(Exercise objective): Quote precisely the run of lines opening with the line containing "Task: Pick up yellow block" and closing with the line containing "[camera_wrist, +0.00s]", and nothing else.
-----
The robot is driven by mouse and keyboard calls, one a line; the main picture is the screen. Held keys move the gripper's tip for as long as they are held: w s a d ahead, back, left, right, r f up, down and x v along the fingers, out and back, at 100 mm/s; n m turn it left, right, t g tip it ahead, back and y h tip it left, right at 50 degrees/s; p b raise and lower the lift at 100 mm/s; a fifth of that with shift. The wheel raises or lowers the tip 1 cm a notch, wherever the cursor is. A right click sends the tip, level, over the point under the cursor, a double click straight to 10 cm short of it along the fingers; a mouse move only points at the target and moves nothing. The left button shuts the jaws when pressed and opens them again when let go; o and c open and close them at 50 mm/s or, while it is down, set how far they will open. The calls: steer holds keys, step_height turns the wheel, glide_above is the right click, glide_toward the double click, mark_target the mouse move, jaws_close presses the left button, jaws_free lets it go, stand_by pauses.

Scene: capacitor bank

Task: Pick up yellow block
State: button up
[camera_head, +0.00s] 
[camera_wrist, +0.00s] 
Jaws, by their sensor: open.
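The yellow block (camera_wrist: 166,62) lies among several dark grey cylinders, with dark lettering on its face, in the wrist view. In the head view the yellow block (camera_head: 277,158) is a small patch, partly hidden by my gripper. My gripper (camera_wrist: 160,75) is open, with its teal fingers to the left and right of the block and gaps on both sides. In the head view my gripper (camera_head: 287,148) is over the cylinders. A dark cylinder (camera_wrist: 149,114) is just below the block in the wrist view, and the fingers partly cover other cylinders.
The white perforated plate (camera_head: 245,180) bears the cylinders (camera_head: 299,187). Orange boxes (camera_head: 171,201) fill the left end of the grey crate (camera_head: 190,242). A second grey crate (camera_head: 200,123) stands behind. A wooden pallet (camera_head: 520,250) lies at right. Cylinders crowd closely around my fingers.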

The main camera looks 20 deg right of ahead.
-----
(Written response):
Task: Pick up yellow block
State: button up
[camera_head, +0.00s] 
[camera_wrist, +0.00s] 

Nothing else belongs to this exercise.